The Bulldozer Aftermath: Delving Even Deeperby Johan De Gelas on May 30, 2012 1:15 AM EST
It has been months since AMD's Bulldozer architecture surprised the hardware enthusiast community with performance all over the place. The opinions vary wildly from “server benchmarks are here, and they're a catastrophe” to “Best Server Processor of 2011”. The least you can say is that the idiosyncrasies of AMD's latest CPU architecture have stirred up a lot of dust.
Now that the dust has settled, the Bulldozer chips now account for more than half of Opteron shipments and revenues. Since AMD's Financial Analyst Day (February 2, 2012), we have new code names: the improved Bulldozer architecture "Piledriver" will power the "Abu Dhabi" chip, a replacement for the current top server chip "Interlagos". AMD is clearly committed to the new "Bulldozer" direction: fitting as many cores as possible into a certain power envelope to improve thread throughput, while trying to "hold the line" on single-threaded performance.
In theory, the new 16-core Interlagos should have offered somewhere around a 33% boost in most highly-threaded applications. The reality is unfortunately not that rosy: in many highly-threaded server applications such as OLAP databases and virtualization, the new Opteron 6200 fails to impress and is only a few percent faster than it's older brother the 12-core Magny-Cours. There are even times where the older Opteron is faster.

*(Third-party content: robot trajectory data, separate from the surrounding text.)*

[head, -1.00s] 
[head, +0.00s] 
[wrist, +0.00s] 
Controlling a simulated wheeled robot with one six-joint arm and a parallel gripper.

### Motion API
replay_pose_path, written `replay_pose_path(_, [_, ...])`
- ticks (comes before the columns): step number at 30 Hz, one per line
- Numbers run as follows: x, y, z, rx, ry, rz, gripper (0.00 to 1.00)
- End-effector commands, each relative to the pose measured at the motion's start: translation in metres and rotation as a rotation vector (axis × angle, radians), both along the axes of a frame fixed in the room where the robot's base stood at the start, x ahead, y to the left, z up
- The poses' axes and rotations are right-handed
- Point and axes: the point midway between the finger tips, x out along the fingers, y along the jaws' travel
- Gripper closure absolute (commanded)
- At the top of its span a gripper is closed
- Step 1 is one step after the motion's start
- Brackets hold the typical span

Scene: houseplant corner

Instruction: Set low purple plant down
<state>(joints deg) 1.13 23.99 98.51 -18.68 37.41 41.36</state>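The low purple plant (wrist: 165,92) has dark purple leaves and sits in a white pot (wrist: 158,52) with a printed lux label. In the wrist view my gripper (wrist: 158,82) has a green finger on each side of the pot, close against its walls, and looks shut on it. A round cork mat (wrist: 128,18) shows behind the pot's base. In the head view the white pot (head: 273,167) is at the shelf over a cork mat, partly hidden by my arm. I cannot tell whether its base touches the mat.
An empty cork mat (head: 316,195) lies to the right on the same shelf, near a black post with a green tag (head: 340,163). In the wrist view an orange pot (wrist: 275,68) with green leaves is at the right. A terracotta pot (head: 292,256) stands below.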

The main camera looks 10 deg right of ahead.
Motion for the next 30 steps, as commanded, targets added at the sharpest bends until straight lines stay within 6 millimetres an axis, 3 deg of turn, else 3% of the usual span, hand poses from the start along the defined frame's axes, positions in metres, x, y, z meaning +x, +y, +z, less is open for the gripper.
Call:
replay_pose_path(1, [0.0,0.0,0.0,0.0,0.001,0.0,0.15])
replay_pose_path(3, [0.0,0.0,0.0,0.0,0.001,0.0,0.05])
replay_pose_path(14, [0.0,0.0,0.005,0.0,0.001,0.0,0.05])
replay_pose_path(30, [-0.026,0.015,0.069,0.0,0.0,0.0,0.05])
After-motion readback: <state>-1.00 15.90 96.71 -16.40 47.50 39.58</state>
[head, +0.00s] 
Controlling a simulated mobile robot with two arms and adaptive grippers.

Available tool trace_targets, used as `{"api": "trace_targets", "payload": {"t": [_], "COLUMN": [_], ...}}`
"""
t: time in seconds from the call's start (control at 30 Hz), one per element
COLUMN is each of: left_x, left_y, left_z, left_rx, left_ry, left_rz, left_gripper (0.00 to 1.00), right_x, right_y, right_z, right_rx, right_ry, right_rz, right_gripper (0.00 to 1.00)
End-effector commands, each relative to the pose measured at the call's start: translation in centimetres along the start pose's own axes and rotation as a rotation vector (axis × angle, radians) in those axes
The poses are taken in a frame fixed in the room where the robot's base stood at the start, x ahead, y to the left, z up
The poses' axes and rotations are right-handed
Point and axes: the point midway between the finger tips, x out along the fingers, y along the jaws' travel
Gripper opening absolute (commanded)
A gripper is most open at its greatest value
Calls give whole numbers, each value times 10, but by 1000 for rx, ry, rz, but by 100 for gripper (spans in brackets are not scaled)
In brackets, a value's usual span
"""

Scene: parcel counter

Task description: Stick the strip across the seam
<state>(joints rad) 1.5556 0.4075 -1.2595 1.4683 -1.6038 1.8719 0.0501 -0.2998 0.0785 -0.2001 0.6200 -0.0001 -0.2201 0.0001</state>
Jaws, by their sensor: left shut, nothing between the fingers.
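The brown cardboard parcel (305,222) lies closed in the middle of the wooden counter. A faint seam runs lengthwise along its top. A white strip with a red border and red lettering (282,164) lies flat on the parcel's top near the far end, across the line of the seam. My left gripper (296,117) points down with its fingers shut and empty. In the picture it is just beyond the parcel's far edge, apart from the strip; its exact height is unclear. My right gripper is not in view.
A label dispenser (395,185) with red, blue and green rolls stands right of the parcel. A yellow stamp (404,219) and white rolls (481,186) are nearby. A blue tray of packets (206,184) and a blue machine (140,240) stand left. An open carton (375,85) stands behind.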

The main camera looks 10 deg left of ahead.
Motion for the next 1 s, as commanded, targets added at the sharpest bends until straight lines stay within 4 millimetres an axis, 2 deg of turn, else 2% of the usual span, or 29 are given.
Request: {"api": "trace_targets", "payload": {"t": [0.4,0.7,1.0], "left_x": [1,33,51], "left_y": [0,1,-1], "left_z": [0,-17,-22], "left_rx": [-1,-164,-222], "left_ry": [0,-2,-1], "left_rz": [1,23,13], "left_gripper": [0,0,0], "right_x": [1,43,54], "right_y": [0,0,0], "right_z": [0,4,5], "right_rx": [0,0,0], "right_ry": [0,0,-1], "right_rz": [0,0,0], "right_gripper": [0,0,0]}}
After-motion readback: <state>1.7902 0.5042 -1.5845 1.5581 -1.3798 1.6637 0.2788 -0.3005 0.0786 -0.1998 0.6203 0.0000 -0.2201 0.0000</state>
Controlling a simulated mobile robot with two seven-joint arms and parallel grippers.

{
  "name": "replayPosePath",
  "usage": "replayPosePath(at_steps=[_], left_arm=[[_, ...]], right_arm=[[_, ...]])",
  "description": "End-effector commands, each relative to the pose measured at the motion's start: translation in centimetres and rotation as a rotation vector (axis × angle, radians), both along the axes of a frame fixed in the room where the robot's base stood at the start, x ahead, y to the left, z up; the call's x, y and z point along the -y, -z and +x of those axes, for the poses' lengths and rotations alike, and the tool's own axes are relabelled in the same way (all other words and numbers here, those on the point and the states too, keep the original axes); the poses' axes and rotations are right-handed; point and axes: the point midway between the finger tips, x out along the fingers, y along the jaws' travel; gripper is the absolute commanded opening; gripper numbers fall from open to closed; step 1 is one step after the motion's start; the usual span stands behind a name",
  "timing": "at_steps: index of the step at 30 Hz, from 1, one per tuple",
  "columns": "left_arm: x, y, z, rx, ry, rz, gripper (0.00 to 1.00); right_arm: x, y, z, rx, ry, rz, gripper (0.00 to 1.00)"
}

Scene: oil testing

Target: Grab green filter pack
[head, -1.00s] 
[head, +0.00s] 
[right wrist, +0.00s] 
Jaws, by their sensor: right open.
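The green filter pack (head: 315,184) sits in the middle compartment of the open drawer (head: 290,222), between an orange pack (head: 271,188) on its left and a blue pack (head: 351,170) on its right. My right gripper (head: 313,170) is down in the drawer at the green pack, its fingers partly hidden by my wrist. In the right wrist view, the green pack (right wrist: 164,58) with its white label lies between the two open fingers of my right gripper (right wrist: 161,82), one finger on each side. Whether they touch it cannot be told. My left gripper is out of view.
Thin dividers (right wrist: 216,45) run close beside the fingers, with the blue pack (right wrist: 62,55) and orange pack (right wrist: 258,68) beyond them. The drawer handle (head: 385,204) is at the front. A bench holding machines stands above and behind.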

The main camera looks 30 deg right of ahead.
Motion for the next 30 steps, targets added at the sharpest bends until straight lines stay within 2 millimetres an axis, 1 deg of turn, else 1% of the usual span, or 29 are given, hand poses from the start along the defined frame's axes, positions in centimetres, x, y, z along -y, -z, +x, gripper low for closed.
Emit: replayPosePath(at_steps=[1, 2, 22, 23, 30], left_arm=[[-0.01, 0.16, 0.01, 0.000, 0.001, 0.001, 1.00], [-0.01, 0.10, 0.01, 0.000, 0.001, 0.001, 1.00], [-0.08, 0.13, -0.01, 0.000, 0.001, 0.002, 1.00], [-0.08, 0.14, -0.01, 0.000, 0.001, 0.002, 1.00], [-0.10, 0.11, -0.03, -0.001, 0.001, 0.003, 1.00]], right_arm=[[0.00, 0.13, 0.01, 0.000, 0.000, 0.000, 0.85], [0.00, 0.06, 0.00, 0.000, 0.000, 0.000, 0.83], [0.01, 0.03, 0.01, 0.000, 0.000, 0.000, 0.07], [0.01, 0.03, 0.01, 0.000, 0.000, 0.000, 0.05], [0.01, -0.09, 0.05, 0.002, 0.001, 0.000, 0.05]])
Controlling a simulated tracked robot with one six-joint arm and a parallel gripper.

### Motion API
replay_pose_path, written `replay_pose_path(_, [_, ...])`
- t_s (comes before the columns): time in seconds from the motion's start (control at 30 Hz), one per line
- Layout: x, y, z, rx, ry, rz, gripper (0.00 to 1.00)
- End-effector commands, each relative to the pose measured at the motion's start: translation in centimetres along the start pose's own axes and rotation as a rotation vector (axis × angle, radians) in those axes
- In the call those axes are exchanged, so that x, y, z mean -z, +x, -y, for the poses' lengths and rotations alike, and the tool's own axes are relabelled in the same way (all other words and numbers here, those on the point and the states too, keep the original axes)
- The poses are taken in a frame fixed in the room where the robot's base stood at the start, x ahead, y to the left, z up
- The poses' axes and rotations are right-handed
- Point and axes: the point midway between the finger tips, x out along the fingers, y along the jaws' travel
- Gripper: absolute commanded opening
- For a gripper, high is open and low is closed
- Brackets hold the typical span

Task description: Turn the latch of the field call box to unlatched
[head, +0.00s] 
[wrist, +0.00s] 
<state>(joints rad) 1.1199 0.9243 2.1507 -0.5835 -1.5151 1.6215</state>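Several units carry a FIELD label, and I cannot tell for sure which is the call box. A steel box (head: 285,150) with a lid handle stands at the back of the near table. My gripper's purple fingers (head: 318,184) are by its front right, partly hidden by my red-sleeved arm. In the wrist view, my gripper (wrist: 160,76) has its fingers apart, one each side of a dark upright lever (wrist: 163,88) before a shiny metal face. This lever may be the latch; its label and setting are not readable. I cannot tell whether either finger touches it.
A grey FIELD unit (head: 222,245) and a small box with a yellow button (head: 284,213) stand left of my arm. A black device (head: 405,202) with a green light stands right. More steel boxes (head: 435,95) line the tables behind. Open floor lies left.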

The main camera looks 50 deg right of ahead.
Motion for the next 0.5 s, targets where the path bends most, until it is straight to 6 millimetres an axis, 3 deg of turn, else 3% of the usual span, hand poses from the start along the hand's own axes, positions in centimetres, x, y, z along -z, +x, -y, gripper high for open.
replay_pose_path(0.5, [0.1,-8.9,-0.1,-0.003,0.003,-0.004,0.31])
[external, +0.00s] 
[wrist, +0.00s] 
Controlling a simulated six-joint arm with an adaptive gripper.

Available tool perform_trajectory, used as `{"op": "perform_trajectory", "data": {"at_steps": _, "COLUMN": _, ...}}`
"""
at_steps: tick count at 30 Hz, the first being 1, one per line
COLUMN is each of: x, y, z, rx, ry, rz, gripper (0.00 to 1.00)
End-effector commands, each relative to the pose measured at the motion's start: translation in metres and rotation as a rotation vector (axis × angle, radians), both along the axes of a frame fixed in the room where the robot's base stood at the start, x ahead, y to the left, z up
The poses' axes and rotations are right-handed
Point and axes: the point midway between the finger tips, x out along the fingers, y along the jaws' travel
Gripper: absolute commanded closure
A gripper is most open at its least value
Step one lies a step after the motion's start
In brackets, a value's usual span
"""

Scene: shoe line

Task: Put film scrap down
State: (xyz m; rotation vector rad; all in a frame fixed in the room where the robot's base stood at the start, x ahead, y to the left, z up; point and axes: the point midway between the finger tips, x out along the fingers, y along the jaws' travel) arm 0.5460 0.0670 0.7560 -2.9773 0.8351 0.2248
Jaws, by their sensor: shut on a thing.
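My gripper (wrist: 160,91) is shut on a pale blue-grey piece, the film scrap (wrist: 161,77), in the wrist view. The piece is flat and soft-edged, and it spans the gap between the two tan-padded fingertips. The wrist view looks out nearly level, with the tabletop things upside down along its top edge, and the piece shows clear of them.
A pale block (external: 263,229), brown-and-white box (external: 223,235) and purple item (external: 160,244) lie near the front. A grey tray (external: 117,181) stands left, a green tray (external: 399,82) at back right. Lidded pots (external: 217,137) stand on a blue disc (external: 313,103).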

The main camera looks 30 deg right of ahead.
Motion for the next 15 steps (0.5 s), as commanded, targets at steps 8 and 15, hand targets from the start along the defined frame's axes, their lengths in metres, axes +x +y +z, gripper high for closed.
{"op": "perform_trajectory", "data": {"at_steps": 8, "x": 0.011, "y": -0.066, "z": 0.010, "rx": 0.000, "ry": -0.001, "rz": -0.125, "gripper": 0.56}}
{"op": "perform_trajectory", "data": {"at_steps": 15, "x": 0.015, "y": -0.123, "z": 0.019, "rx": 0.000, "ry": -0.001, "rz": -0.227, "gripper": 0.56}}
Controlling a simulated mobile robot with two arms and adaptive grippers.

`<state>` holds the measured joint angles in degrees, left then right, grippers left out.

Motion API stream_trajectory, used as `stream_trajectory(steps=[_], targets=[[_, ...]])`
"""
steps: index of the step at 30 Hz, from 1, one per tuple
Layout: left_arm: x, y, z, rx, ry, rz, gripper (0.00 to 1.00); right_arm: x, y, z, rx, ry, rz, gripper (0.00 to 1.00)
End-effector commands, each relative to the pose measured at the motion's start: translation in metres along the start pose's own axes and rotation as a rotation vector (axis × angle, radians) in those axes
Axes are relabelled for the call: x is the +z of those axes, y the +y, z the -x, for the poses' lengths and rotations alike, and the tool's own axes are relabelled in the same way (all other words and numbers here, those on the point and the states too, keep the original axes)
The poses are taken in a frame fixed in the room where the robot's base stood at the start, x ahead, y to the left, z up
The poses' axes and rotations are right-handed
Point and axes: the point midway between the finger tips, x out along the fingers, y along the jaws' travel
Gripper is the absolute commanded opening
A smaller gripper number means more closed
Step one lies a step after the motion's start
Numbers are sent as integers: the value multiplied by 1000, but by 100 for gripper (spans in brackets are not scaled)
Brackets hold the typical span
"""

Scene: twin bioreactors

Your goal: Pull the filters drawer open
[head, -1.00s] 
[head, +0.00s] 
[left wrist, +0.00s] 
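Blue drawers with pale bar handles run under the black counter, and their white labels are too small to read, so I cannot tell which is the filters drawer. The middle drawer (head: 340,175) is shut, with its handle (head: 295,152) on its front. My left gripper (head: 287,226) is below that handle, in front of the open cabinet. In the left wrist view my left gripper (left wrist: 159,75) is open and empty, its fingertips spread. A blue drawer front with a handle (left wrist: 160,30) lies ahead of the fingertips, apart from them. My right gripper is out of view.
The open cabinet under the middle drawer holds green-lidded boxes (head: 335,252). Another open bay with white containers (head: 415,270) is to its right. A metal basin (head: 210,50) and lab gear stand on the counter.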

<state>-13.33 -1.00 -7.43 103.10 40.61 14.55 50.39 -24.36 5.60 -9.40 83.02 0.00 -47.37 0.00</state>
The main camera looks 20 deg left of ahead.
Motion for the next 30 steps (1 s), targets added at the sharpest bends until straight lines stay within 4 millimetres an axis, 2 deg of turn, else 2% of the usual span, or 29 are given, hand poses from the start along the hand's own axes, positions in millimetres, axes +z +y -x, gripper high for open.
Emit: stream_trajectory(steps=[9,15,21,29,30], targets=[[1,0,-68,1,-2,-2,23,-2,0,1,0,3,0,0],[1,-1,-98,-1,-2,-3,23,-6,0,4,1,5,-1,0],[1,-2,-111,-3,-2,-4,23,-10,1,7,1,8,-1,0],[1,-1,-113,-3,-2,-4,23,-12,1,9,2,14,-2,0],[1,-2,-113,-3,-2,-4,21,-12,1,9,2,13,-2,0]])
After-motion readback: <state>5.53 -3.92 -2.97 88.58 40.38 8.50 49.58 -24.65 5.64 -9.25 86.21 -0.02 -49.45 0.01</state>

Some, including sources inside AMD, have blamed Global Foundries for not delivering higher clocked SKUs. Sure, the clock speed targets for Interlagos were probably closer to 3GHz instead of 2.3GHz. But that does not explain why the extra integer cores do not deliver. We were promised up to 50% higher performance thanks to the 33% extra cores, but we got 20% at the most.
The combination of low single-threaded performance, the failure to really outperform the previous generation in highly-threaded applications, the relatively high power consumption at full load, and the fact that the CPU is designed for high clock speeds gives a lot of people a certain sense of Déjà vu: is this AMD's version of the Pentum 4 ?
One of our readers, "Iketh", spoke up and voiced the opinion of many of our readers:
" Unfortunately, the thought still in the back of my mind while reading was why did AMD reinvent the Pentium 4? I just don't get it."
Another reader nicknamed "Clagmaster" commented:
"A core this complex in my opinion has not been optimized to its fullest potential. Expect better performance when AMD introduces later steppings of this core with regard to power consumption and higher clock frequencies."
Although there have already been quite a few attempts to understand what Bulldozer is all about, we cannot help but not feel that many questions are still unanswered. Since this architecture is the foundation of AMD's server, workstation, and notebook future (Trinity is based on the improved Bulldozer core with the codename "Piledriver"), it is interesting enough to dig a little deeper. Did AMD take a wrong turn with this architecture? And if not, can the first implementation "Bulldozer" be fixed relatively easily?
We decided to delve deeper into the SAP and SPEC CPU2006 results, as well as profiling our own benchmarks. Using the profiling data and correlating it with what we know about AMD's Bulldozer and Intel's Sandy Bridge, we attempt to solve the puzzle.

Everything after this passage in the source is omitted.